Much of the debate surrounding the Commodity Futures Trading Commission's (CFTC) regulation of cross-border swaps transactions has centered around which firms are subject to U.S. regulation either because they fall under the definition of a "U.S. person" or because they engage in transactions with U.S. firms. The key worries underlying these debates are subjecting foreign firms to onerous and duplicative U.S. regulation, and whether doing so will undermine the ability of U.S. firms to do business internationally.
But there's a good possibility that the content of U.S. regulation and concerns about who is ensnared by U.S. regulation will eventually become irrelevant to overseas firms.
This is because CFTC regulations do not apply to foreign firms if the CFTC determines that the foreign country's regulations are comparable to its own. On December 20, 2013, the CFTC determined that the swaps regulations of six non-U.S. jurisdictions (Australia, Canada, the European Union, Hong Kong, Japan, and Switzerland) were comparable. This means that firms in those six jurisdictions that would otherwise be subject to U.S. law because of their trades with U.S. firms are now exempt.

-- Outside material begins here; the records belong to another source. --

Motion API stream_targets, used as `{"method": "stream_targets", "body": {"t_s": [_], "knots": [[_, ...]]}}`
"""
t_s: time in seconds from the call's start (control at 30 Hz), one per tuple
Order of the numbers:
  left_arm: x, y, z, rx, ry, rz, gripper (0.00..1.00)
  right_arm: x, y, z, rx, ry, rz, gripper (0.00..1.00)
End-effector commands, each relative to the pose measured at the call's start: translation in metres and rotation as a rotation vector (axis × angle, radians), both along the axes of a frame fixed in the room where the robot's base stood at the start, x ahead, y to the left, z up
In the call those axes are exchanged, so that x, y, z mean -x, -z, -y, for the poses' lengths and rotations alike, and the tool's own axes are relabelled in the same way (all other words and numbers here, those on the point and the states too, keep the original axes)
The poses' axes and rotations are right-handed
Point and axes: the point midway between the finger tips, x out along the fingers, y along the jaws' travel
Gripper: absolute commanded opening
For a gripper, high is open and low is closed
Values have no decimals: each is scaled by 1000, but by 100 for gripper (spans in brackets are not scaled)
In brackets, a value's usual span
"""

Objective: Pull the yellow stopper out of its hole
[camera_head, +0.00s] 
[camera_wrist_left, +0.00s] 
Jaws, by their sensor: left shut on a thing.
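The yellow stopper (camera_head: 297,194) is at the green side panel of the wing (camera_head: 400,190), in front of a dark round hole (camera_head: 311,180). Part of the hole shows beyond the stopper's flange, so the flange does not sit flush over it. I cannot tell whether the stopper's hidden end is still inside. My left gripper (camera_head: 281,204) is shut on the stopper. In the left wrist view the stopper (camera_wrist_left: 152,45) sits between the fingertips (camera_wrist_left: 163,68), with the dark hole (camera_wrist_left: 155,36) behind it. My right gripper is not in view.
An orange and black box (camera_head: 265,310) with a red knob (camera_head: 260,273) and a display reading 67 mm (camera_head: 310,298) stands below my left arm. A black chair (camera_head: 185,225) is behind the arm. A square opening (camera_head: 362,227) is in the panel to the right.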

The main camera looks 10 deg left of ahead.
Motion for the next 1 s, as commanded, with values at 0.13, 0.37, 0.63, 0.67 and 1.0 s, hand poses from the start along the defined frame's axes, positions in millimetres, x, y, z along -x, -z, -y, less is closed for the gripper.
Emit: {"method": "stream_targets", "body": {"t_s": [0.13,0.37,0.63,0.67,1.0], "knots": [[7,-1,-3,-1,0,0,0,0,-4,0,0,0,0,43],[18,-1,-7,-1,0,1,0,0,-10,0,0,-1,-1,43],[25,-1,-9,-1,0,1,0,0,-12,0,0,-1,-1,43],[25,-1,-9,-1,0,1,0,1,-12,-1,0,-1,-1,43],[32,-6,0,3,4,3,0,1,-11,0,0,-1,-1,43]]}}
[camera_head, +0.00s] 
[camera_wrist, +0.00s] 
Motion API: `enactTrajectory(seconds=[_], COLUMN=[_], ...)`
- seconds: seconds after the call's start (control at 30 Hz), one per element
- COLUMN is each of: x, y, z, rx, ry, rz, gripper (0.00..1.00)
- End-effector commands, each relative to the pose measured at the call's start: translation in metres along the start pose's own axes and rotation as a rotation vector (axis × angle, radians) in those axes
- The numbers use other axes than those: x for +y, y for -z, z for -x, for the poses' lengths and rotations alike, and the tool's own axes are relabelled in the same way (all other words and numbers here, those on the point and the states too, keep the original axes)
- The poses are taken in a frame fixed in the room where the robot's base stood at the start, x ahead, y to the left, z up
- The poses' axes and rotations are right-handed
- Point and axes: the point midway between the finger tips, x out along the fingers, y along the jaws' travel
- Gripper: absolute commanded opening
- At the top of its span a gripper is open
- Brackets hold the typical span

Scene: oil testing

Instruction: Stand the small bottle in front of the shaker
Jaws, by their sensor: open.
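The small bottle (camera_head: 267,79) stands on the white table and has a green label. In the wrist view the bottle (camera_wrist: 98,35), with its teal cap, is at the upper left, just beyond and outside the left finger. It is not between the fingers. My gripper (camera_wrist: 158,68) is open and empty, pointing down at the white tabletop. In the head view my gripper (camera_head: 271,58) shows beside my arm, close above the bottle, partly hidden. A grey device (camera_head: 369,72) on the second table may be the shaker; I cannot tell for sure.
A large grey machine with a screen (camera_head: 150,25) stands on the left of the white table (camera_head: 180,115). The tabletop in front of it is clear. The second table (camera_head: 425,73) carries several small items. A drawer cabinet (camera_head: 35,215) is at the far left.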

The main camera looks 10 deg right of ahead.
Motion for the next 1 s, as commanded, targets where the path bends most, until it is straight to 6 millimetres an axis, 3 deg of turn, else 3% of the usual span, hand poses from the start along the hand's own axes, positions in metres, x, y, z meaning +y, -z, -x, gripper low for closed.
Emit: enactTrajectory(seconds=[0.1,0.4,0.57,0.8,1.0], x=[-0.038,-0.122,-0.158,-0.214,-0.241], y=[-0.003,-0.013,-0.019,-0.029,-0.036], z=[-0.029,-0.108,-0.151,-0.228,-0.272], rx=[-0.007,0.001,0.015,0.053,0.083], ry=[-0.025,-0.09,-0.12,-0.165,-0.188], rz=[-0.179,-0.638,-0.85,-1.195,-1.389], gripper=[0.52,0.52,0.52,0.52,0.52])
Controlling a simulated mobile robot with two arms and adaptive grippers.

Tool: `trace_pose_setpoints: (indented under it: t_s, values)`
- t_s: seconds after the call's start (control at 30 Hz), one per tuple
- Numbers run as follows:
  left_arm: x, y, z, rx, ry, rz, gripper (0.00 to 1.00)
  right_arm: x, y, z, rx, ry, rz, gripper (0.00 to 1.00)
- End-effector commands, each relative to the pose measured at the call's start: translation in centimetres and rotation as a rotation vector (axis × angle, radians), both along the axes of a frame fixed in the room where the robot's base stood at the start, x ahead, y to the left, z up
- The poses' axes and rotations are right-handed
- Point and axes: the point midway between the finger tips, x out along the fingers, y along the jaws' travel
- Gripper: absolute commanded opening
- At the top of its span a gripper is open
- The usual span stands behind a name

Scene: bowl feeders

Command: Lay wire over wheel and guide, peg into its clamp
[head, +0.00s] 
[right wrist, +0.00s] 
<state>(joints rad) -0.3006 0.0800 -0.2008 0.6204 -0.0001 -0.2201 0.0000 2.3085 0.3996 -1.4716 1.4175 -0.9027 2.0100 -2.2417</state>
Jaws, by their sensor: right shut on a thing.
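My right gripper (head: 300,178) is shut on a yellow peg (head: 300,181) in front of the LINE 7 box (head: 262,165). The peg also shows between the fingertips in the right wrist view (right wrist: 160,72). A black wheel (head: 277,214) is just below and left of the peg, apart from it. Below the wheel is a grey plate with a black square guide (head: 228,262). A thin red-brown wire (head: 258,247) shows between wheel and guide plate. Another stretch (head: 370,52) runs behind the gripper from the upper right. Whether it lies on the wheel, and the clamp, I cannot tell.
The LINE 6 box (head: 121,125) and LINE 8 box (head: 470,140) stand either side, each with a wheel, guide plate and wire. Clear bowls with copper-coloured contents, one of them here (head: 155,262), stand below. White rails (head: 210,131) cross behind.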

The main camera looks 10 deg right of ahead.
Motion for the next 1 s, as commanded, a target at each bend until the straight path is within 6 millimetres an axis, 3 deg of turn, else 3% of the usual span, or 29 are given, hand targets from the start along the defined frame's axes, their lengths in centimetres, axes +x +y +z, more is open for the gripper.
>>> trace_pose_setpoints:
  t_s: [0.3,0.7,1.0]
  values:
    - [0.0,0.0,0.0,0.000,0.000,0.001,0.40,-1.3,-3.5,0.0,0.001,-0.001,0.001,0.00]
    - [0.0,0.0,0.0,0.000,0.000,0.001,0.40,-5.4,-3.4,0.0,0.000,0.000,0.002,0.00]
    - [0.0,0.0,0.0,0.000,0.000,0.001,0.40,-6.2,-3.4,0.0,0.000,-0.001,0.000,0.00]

The only thing preventing non-U.S. firms in those six jurisdictions from never having to worry about compliance with U.S. regulation is that the CFTC limited its comparability assessments to only a portion of its derivatives regime. As the law firm Sullivan and Cromwell observed, "[i]t is notable that the CFTC has not made any comparability determinations with respect to the CFTC’s mandatory clearing...trade-execution requirements...[and] margining for uncleared swaps."
The reason that the CFTC's failure to make comparability determinations in those areas is notable is because doing so would likely result in the vast majority of non-U.S. firms not being required to comply with the core requirements of U.S. derivatives regulation; namely, mandatory clearing and trade-execution for all swaps transactions, and lots of collateral for any exempted (uncleared) swaps.
The possibility that the CFTC will ultimately make comparability assessments in the areas it has not done so is a good one. Right now, the CFTC's approach is piecemeal and fails to comport with the approach widely agreed upon by international financial regulators, including the Securities and Exchange Commission.
Over time, market participants will likely convince regulators to remove duplicative regulations among otherwise equivalent regulatory regimes. When that happens, the more important issue will be what derivatives regimes are considered comparable to those that are already recognized as a comparable to one another, and not the specific rules of any regime or the risk of being subject to a foreign jurisdiction's regulations.